_DATASET RECORDS_

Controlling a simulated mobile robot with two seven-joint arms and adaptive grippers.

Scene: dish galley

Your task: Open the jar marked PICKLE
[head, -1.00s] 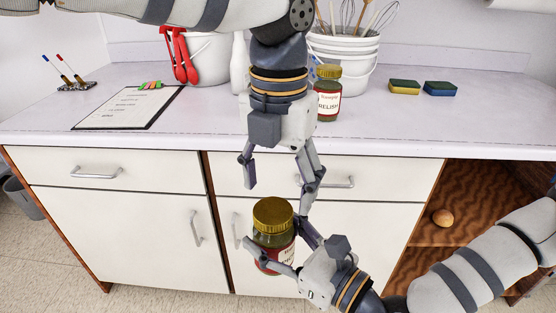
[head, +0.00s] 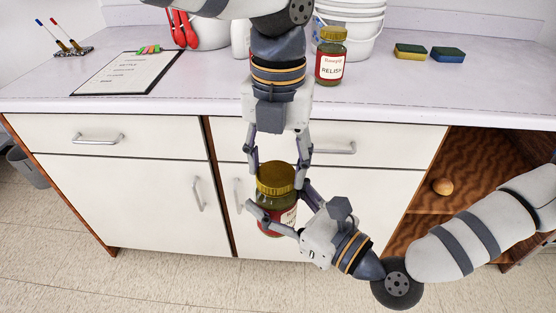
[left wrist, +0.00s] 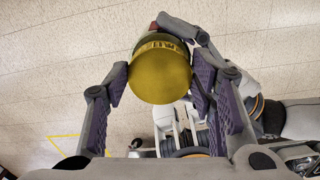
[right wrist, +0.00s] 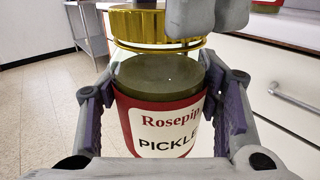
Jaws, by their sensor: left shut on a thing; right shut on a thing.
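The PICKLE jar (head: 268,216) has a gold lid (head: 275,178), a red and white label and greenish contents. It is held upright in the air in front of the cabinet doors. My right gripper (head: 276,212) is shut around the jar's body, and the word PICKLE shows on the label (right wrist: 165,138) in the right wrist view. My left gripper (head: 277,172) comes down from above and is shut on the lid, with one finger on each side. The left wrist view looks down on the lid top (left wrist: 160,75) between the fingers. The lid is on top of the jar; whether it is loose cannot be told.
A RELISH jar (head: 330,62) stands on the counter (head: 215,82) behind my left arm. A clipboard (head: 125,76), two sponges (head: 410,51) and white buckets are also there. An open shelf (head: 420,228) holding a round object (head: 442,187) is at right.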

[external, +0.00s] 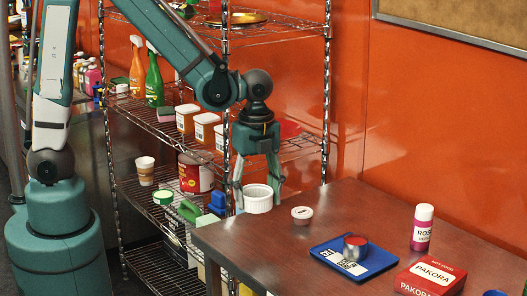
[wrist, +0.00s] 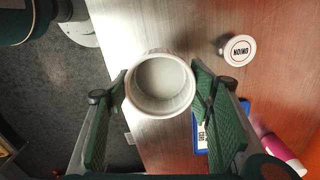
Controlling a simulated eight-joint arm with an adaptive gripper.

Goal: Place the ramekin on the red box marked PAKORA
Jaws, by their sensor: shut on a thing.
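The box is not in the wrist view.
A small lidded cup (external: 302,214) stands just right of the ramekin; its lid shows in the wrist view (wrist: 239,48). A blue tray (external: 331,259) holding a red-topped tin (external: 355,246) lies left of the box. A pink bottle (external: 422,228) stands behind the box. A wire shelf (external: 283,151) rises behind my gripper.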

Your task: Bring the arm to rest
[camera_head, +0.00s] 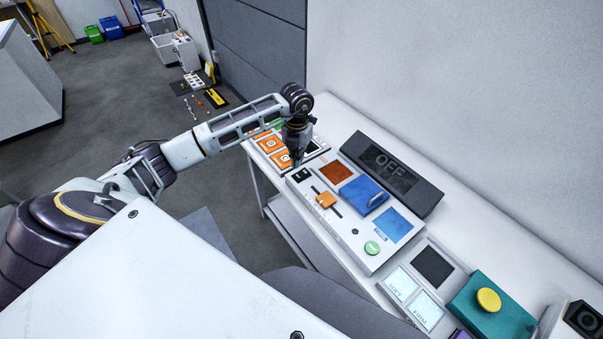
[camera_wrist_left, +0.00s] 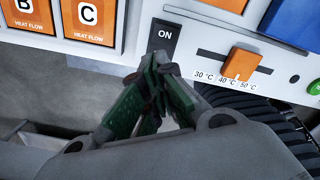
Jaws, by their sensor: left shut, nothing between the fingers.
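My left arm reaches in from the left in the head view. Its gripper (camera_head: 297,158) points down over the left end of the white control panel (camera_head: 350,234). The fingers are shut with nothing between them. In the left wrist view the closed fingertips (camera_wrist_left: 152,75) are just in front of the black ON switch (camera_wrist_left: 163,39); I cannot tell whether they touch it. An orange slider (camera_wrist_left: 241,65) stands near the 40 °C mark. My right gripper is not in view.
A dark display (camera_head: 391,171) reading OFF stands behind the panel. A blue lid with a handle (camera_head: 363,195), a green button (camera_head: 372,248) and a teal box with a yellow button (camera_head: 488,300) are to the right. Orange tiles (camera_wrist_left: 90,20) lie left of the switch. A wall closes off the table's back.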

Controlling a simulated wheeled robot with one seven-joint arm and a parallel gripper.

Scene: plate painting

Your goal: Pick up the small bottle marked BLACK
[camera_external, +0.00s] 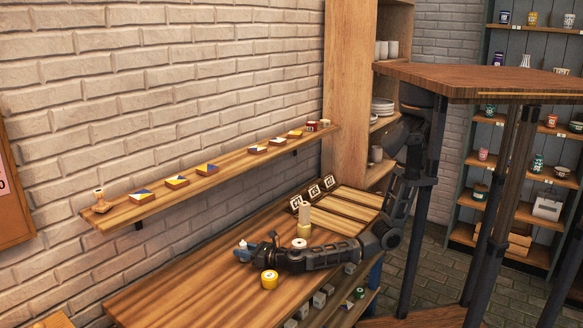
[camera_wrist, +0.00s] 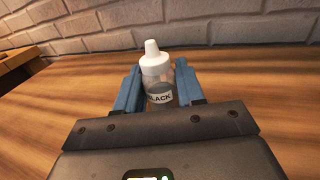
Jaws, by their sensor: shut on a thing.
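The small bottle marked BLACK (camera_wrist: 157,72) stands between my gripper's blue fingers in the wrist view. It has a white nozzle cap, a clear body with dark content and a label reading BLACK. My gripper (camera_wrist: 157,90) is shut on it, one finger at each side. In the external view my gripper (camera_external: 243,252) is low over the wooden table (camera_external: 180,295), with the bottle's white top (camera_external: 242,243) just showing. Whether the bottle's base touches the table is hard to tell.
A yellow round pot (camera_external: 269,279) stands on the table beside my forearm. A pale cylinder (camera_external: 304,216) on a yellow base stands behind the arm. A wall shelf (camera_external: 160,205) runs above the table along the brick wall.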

_WHAT YOU WILL DO_
Each line above that includes "Scene" should be shown.

_EXERCISE OUTPUT_
Scene: dish galley
Scene: plate painting

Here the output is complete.